There followed a number of ups and downs, the number and length of which depended on the class you were sailing in. RORC (30) and West Knoll (3Y) were the two leeward marks that looked most entertaining. It is well known that you can sail into West Knoll, go round it, and run aground on the way out. Don't ask me how I know! The very kind and generous PRO did warn the teams, on VHF, that rhumb line sailing may not always be possible in the tricky conditions. Were you listening John and Lis?

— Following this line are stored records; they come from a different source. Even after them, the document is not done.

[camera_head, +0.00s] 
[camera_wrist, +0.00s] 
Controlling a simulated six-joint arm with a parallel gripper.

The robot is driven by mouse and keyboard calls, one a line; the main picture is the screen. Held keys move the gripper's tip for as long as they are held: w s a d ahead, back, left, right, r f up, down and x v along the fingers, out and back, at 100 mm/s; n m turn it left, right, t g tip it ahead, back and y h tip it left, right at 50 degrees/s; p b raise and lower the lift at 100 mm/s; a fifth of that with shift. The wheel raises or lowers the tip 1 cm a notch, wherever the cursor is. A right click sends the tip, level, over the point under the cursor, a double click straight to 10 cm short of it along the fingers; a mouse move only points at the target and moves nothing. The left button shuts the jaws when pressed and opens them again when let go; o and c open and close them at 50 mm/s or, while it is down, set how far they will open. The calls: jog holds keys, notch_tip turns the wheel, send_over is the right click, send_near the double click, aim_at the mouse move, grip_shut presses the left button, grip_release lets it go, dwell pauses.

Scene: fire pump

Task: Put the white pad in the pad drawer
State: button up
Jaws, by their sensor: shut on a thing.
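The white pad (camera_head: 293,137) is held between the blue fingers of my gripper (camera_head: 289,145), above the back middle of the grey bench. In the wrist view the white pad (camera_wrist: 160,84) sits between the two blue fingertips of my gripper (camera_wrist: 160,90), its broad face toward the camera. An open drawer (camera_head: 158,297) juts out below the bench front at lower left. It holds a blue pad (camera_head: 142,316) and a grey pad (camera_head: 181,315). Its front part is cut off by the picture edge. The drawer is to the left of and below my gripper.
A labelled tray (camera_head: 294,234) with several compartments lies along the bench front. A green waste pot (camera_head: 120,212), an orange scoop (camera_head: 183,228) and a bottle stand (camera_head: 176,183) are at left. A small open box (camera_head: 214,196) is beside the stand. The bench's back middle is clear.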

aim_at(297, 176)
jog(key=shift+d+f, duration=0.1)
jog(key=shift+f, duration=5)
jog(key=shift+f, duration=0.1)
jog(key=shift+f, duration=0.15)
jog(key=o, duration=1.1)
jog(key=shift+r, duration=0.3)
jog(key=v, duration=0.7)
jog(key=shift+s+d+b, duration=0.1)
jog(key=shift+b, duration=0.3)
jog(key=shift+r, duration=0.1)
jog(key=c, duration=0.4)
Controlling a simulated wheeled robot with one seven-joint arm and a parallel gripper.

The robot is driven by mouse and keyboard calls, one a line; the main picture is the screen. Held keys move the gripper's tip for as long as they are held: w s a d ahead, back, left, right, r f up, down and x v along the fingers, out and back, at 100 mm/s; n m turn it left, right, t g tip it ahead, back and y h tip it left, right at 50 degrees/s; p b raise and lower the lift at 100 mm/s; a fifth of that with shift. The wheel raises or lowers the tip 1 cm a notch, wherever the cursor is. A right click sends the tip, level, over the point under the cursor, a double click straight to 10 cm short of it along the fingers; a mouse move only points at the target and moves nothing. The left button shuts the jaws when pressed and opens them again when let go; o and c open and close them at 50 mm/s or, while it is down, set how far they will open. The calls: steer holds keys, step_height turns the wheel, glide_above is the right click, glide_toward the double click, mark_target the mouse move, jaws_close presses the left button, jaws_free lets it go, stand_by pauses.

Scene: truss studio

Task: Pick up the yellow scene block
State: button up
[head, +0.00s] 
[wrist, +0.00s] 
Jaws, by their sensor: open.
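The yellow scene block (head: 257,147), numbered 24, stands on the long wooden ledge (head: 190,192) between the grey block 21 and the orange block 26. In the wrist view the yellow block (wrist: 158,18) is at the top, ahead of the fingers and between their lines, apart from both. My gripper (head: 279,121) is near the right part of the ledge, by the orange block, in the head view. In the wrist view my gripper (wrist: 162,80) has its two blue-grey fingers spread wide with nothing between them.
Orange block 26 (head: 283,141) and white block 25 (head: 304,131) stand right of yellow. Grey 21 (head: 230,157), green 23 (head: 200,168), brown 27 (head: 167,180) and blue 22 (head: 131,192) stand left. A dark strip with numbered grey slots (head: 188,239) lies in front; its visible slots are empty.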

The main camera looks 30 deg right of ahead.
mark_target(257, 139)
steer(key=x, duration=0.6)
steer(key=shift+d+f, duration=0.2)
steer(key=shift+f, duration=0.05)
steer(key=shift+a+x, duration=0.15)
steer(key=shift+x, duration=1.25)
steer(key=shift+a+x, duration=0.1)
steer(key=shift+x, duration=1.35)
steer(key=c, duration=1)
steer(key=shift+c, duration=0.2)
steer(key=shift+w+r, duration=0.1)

IRC 1 and IRC 2 starting at 10.30 and 10.35 respectively had the same 10.8 mile course. Jester, the Lutra 30 of Michael Lewis, is enjoying the missing Cape31s and posted a second, first place on the run. Jester has now crept into first overall with two races remaining. Jolene, J111, Julie Fawcett, was only 23 seconds adrift in second. Galahad of Cowes, First 40, Ronan Banim, came out for only the third time all series and posted a third place.

IRC 2 saw the debut of Mrs Freckles, Corby 33, Eivind Boymo-Malm. Eivind is of course from One Sails who were this weekend's day sponsors. To make matters even more interesting, he has been sailing two handed this season with Mike Yates on the J109, Jago, and the current IRC 2 leader. Mrs Freckles diplomatically placed second to their customer, Jago, on the day. There is a suggestion that this happened because one of "Freckles" crew, a local expert from Warsash, took them towards a wrong mark. Rob Cotteril's J109, Mojo Risin, placed third.

Despite their unplanned lunch break, Hot Rats had the good fortune to discard their fifth place finish and are now a solid second overall. It is worth noting that Jago beat the whole of IRC 1 on the water from five minutes back on the start. Mike put it down to good navigation round the Brambles; "No buckets and spades needed," he quipped and, "a final beat using the wind shifts to take the win." Jago now has a 12 point gap to Hot Rats.

The battle for IRC 3 between With Alacrity, Sigma 38, Chris and Vanessa Choules and Quokka 9, Half ton, James Crew, shows no sign of abating any time soon. This week it was Quokka who took the first spot with WA second. With Alacrity just has its nose one point ahead in the series, courtesy of one more win, five to Quokka's four. Double trouble, SJ320, David Thompson placed third on Sunday. La Nef IV was only 17 seconds back in fourth, despite its visit to the beach.

Finally, on to IRC 4. The resurgence of the small boat. It was pointed out, somewhat romantically, that the top four places saw France beat Spain who beat Ireland with the UK in fourth. But this was just where the boats came from originally and where they got there sail numbers. In fact, the first two boats, the Quarter Tonners, Protis, Ian Southworth and Cote, Jason Owusu are British owned. Third, were our favourite French couple, Sophie Chudziak and Bertrand Malas, sailing M'enfin!? In fourth was that quintessentially English gentleman, Barnaby Smith, in Imptish.

The story of the day however, was not that Banter, Mustang 30 Mk 11, Ian Handley and Tim James had disappeared down the list to sixth place, but that Cote, sailed by the kids from the Greg Academy, ended up only 26 seconds behind Protis. As one wise Race Officer commented afterwards, "Watch out, the kids are coming!"

Back in the HRSC Clubhouse Eirvind and Wilf, sail designer extraordinaire from One Sails, distributed the day prizes. All first place boats now have a One Sail's bag and two t-shirts, whist those in second have two t-shirts with a red wine stain on them! Third place boats had to make do with three clean t-shirts.